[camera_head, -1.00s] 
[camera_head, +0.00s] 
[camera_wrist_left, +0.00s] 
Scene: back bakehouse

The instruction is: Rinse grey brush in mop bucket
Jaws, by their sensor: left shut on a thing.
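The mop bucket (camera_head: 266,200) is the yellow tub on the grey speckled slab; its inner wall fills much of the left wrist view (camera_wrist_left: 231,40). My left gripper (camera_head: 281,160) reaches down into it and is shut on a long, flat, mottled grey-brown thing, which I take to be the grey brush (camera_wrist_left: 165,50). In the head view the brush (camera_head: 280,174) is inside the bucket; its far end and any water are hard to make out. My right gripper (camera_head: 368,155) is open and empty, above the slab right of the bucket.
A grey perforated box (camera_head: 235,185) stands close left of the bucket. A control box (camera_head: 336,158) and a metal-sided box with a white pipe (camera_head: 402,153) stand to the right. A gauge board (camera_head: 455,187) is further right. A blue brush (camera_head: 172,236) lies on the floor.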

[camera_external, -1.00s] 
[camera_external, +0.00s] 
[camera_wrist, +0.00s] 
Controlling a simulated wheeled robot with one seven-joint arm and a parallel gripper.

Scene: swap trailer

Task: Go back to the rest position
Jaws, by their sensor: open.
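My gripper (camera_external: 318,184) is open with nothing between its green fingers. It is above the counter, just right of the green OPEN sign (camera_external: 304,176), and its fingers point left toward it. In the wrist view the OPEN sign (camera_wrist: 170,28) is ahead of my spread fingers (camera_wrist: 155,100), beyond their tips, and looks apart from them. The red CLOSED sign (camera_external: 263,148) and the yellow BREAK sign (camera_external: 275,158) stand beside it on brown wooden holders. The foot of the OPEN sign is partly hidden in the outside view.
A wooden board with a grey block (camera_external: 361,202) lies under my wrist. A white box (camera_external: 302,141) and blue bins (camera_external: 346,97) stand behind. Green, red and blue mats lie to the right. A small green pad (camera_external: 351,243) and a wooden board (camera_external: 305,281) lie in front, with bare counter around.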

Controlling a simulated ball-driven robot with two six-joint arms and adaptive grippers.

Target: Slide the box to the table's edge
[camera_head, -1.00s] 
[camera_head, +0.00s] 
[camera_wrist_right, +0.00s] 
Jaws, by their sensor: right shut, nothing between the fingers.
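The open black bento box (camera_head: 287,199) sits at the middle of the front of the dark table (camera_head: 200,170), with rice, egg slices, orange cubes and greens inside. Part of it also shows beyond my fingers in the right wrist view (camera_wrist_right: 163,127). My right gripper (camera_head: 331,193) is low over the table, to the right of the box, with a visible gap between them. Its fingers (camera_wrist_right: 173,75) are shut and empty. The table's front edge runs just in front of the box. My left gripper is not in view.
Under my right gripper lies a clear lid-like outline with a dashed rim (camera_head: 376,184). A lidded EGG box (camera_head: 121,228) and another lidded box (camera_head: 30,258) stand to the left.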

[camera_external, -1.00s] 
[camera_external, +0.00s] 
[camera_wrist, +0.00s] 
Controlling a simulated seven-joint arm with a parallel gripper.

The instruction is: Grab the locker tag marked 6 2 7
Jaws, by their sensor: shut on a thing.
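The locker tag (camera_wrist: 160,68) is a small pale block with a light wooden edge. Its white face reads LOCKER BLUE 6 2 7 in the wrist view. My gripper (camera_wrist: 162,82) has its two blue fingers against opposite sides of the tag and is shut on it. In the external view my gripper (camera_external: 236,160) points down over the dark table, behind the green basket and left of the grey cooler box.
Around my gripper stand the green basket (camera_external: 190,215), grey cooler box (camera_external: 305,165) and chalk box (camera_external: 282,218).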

---

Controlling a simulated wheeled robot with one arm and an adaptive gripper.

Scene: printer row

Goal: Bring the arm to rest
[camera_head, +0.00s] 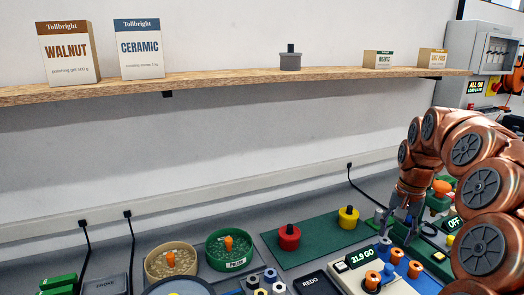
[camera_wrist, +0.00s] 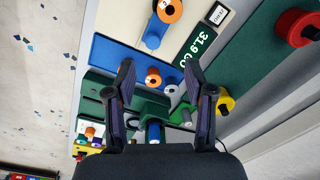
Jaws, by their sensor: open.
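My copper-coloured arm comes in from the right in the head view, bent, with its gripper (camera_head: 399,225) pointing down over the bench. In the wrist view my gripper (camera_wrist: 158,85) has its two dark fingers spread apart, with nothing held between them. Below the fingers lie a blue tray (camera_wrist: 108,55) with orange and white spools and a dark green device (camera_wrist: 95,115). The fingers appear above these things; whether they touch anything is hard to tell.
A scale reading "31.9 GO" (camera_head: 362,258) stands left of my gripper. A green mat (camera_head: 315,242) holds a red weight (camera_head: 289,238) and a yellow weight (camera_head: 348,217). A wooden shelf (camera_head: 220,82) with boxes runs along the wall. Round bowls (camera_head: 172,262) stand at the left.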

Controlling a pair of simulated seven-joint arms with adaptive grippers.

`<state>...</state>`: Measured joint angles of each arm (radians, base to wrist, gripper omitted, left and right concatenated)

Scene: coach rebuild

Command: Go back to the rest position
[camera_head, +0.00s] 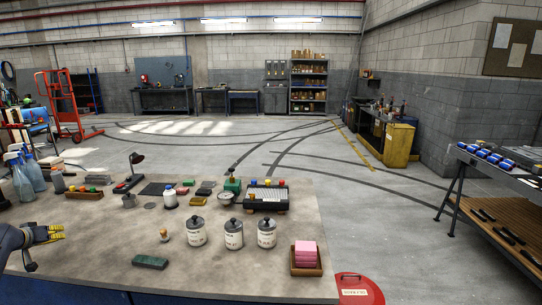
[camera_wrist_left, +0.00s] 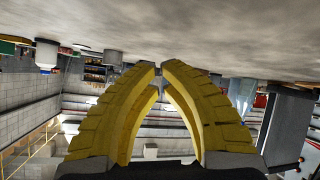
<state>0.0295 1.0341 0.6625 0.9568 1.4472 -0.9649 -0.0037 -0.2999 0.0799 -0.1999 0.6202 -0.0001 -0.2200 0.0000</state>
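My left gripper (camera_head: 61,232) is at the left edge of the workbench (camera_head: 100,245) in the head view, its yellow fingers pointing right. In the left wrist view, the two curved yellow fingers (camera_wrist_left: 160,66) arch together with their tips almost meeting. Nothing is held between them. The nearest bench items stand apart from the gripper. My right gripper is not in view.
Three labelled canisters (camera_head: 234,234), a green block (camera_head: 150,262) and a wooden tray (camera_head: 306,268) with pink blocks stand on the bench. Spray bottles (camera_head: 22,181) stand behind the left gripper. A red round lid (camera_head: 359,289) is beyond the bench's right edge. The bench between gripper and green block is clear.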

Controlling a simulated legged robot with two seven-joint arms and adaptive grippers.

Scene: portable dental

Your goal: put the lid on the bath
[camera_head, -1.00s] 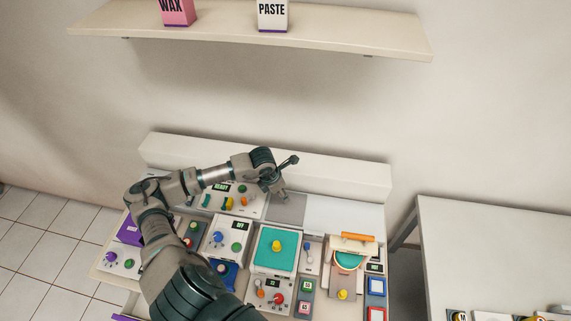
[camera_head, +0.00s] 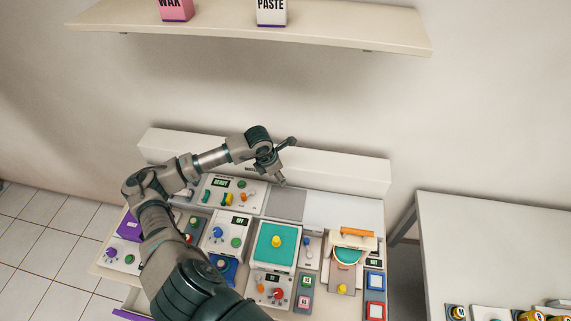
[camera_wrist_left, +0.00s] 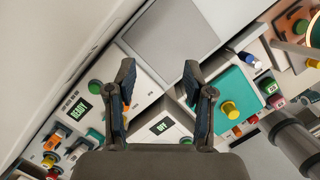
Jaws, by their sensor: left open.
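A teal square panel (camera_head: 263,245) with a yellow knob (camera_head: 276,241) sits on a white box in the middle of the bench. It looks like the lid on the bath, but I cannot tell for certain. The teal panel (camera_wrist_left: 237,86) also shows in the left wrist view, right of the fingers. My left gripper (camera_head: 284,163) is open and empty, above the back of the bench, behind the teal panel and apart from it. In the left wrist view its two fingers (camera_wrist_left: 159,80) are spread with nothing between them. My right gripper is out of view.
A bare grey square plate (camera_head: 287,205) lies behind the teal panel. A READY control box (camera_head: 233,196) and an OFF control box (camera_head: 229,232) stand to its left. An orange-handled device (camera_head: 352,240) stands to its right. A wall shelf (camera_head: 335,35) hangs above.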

--

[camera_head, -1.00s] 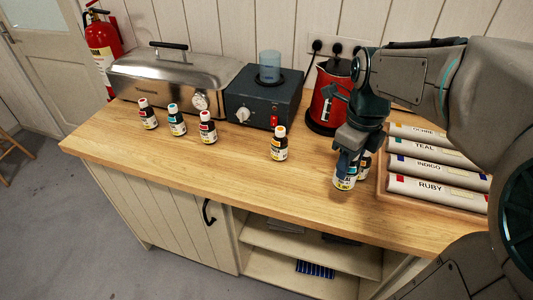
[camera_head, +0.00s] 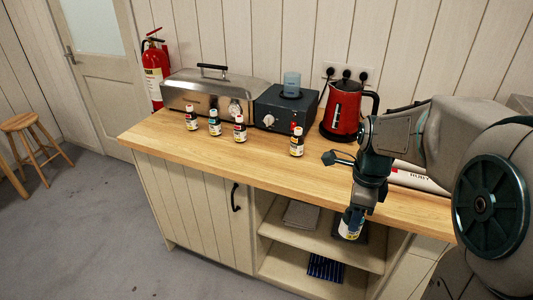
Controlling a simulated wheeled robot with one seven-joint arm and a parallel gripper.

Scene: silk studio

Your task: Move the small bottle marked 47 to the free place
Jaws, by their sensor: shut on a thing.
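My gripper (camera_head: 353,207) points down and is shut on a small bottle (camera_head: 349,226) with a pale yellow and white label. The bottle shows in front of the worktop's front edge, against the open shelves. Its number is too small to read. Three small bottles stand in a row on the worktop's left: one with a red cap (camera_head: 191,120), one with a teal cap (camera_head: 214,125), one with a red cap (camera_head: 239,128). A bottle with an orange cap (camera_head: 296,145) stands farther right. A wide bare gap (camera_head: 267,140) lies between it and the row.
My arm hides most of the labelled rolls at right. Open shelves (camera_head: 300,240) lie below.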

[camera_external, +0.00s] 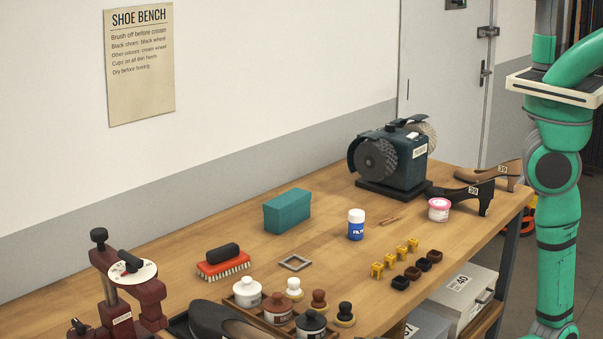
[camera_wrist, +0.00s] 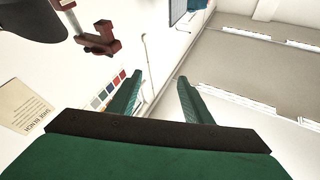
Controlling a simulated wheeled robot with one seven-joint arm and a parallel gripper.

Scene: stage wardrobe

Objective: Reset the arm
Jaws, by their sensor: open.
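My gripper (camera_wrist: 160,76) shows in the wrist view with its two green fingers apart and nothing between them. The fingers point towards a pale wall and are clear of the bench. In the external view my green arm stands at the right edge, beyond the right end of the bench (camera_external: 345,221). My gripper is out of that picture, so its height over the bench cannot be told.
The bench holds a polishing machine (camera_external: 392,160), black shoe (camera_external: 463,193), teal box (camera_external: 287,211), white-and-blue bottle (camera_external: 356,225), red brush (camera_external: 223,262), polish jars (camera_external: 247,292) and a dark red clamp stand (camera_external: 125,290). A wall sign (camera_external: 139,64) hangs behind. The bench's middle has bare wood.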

The task: Make a copy of each line that contains the string "Your".

Right answer:
Your goal: put the lid on the bath
Your task: Move the small bottle marked 47 to the free place

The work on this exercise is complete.